### Your task
Leave out all pictures. Extract exactly the lines from the one containing "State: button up" through the end of the data.

### Supplied information
========================================================================
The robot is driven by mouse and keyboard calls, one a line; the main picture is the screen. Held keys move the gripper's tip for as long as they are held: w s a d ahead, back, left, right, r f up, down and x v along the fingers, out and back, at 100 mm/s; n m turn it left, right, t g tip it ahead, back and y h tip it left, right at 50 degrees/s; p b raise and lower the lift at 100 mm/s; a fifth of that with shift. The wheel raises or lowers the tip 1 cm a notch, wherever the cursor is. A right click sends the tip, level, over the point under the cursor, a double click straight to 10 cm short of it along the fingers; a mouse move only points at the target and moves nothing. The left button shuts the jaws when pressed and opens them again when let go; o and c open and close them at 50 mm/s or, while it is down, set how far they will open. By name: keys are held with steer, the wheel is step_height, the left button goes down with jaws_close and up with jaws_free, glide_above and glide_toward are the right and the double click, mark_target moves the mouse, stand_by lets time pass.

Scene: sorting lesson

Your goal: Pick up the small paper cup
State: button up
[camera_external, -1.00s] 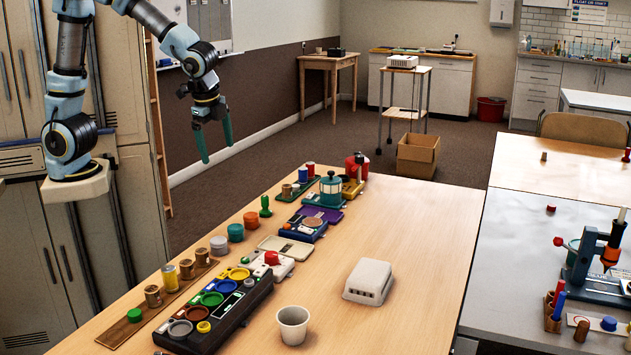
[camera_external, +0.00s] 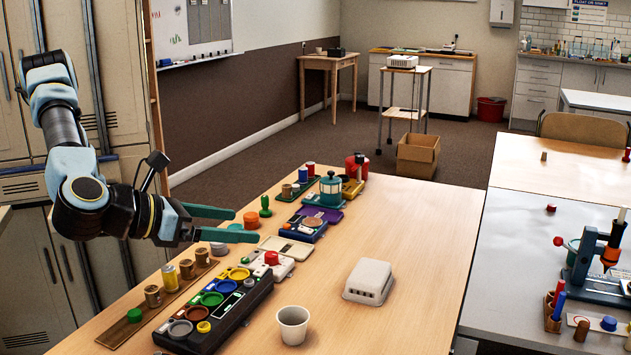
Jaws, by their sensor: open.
========================================================================
### Exercise solution
State: button up
[camera_external, -1.00s] 
[camera_external, +0.00s] 
Jaws, by their sensor: open.

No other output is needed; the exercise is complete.